Os policiais me acompanharam até a sala de espera da Gare du Nord e partiram. Apavorado com a possibilidade de algum membro da gang me encontrar, fiquei conversando com um senhor gentil e educado, supostamente de Trinidad e Tobago. Depois de se declarar torcedor do futebol brasileiro, pediu-me sem maiores rodeios dinheiro emprestado (US$ 40), para comprar um bilhete no mesmo trem para Londres. Sua família me pagaria assim que chegássemos.

Estranhei o pedido, mas ficaria vigilante o tempo todo. Estava vulnerável após as fortes emoções do dia e me senti seguro por ter um adulto ao meu lado durante todo o trajeto. Fui comprar a passagem e ele me disse que poderia ficar com o bilhete, já que viajaríamos juntos. Relaxei e fiquei mais tranquilo. Entramos juntos no vagão, entreguei o bilhete a ele para mostrar ao controlador e nos acomodamos. Disse-nos que iria buscar a sua mala e voltaria logo em seguida – ainda faltava meia hora para a partida. Nunca mais voltou, e nunca me senti tão imbecil como nesse trem.

A sequência de acontecimentos desde a saída do metrô em Trocadéro até a partida do trem na Gare du Nord foi inacreditável. Só agora eu conseguia me isolar com meus pensamentos e começava a processar tudo o que havia acontecido. Com o barulho característico do trem em movimento, não estava mais com medo da gang me encontrar. A alegria pela partida de Paris havia dado espaço a uma raiva intensa de mim mesmo, por cair de forma tão banal em um simples conto do vigário – mesmo percebendo de forma inequívoca que tratava-se um golpe.

Um turbilhão de emoções me acompanhou de Paris a Calais, no ferry até Dover através do Canal da Mancha e no último trecho já em terras britânicas até Londres. Só fiquei mais tranquilo quando decretei que iria, de alguma forma, recuperar o prejuízo do valor da passagem perdida durante a estadia em Londres.

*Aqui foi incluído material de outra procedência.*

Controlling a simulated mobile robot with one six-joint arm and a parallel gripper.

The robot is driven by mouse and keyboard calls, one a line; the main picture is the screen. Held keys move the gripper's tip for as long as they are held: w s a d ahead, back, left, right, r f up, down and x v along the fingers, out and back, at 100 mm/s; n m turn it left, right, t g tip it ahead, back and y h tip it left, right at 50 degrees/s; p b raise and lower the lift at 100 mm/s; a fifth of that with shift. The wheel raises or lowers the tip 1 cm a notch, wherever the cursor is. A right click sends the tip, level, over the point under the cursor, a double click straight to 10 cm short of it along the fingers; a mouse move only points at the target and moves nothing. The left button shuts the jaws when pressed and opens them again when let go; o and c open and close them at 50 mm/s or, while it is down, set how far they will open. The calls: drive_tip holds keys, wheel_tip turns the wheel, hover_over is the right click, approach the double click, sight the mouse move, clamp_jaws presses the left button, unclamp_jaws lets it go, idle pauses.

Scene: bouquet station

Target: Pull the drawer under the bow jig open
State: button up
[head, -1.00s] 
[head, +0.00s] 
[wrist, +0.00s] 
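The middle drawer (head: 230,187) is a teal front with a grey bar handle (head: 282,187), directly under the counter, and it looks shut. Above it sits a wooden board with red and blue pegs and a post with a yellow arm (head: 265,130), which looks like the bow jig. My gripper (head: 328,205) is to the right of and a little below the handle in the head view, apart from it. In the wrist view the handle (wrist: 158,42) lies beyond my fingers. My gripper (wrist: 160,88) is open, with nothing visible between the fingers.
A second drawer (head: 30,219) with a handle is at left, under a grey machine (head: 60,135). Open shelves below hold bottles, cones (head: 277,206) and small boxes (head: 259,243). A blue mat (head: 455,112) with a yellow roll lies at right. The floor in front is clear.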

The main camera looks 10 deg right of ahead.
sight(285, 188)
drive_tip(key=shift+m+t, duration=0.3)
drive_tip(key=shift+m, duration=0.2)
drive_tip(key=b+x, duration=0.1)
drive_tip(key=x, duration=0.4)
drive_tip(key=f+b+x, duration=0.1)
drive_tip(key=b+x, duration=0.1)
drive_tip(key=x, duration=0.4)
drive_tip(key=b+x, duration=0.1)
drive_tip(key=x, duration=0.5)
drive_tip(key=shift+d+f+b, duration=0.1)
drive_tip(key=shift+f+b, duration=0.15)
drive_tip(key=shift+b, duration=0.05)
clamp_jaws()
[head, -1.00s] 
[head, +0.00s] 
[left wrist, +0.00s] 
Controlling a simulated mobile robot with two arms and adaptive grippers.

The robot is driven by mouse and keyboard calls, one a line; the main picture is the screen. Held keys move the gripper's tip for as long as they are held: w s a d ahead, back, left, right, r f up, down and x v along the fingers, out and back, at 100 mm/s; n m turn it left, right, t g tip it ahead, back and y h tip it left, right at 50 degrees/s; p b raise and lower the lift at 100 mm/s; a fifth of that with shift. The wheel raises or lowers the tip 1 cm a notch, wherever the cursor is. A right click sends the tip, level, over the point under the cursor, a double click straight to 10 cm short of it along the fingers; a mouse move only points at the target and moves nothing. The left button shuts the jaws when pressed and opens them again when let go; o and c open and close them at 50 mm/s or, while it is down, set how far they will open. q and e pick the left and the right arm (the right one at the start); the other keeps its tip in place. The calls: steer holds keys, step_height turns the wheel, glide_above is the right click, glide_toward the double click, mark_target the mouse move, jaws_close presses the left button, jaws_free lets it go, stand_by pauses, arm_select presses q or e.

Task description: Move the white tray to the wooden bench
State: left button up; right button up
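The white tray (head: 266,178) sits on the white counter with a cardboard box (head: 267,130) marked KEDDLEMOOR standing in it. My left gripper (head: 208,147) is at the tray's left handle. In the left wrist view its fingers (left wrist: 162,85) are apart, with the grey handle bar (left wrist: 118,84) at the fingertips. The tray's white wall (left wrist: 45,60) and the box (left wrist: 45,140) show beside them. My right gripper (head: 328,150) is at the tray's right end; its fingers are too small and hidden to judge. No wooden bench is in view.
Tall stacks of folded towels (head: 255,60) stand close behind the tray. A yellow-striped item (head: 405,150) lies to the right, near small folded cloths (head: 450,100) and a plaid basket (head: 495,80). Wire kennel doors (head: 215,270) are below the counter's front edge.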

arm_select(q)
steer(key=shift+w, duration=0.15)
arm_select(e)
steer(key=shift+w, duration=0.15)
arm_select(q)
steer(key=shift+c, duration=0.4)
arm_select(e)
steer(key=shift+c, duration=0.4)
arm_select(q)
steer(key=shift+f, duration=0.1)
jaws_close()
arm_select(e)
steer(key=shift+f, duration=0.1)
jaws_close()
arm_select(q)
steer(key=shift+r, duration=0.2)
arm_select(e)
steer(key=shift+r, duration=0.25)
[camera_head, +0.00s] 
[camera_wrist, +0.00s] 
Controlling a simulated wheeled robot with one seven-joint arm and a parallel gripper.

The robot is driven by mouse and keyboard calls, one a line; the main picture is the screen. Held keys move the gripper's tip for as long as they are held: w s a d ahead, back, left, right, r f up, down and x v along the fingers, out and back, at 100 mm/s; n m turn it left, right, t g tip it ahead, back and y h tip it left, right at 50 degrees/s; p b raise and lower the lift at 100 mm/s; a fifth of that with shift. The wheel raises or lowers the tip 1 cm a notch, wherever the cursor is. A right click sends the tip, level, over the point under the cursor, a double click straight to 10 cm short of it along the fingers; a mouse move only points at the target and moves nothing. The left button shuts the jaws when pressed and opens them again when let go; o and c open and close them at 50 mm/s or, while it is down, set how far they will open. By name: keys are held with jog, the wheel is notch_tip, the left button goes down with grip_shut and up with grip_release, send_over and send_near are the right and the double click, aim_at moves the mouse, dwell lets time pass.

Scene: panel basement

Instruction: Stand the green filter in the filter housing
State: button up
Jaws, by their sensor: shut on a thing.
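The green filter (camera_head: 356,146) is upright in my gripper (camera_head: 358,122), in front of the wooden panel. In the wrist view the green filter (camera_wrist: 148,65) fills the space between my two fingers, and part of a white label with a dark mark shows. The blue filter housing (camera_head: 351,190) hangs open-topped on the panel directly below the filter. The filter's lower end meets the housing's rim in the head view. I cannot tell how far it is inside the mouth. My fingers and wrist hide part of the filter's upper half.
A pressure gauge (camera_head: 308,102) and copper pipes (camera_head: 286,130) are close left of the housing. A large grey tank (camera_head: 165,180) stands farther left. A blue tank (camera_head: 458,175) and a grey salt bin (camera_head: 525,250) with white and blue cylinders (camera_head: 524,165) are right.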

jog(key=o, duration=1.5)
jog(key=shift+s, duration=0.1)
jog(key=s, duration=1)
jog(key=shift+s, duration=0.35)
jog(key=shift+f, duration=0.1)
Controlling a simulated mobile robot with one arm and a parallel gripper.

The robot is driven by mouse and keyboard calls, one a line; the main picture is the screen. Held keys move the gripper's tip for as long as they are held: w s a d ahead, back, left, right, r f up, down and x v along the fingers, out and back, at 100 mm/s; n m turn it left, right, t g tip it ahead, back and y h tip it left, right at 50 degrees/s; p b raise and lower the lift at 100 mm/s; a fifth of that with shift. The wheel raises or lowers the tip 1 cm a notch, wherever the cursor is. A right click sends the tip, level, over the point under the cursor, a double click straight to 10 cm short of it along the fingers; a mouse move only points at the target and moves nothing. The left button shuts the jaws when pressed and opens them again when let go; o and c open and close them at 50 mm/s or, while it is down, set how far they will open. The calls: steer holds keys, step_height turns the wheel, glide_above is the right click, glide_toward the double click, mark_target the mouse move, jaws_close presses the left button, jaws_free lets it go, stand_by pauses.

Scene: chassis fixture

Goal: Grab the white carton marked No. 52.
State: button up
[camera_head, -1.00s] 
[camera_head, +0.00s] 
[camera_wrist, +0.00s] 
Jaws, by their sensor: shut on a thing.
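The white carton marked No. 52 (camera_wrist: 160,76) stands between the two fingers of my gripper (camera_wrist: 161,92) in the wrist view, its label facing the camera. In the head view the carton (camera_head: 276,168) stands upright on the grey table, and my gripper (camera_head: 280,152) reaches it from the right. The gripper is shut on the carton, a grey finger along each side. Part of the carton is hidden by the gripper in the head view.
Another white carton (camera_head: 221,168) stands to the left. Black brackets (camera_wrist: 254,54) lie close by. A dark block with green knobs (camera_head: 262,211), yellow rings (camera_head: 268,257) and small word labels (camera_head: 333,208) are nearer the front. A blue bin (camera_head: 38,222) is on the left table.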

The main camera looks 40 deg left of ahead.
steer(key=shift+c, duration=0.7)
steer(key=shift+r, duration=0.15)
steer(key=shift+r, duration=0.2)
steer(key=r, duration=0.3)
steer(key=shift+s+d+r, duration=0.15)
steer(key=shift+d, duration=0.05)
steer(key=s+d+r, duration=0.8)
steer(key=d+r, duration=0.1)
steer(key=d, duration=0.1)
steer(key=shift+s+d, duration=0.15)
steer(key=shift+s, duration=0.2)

Na quarta manhã consecutiva em que o policial Archibald me acordou no terminal de embarque do Aeroporto de Heathrow, comunicou que na próxima me levaria ao juizado de menores. Expliquei a ele, na primeira manhã, após apresentar o passaporte e autorização, que tinha um London Explorer: passe ilimitado ao transporte público, que era válido no excelente ônibus de dois andares que ia para o Heathrow.

London bus
London Explorer: sempre o ônibus A2, de volta ao terminal do Heathrow


No final da primeira tarde em Londres, ainda cansado pela longa jornada do dia anterior em Paris, voltei ao aeroporto para assistir a decolagem do Concorde da British Airways. Como esperado, encontrei um terminal vazio, seguro e confortável. Resolvi dormir no próprio Heathrow e recuperar os US$ 40 que havia perdido no golpe da Gare du Nord. Assim estava quites com a minha vacilada e podia seguir viagem de forma mais tranquila.

Concorde
O saudoso Concorde, pousando pela última vez em Heathrow (2003)


De Londres segui para Oostende, Munique, Salzburg, Veneza, Pisa e Florença. Na Itália, minha pátria de sangue, fui abordado inúmeras vezes em estações de trem, por distintos senhores vestidos com ternos de grife, oferecendo dinheiro ou presentes em troca de uma aventura de pedofilia. Terminei minha viagem em Roma, desta vez sem o cicerone que me acompanhou na passagem de um dia, antes de Chamonix. Parecia que um ano havia passado desde então.

Voltei são e salvo para o Brasil. Consegui esconder a maior parte desta história até o dia que chegou em casa uma carta do Ministério da Justiça da França, dando ciência da prisão e do processo dos que me assaltaram em Paris. Neste ponto, achei melhor contar toda a verdade sobre a minha excursão na Europa. Paralisada e muda, minha mãe prometeu que nunca mais me deixaria viajar sozinho.

Para minha sorte, dona Lilian não cumpriu a sua promessa. Pelo contrário, sempre me incentivou a seguir os meus caminhos pelo mundo, me armando com valores e recursos para superar os obstáculos de cada jornada. Os percalços destas semanas de aprendizado também me forjaram, não apenas para as muitas viagens desafiadoras que viria a fazer no futuro, mas principalmente para os desafios naturais da vida.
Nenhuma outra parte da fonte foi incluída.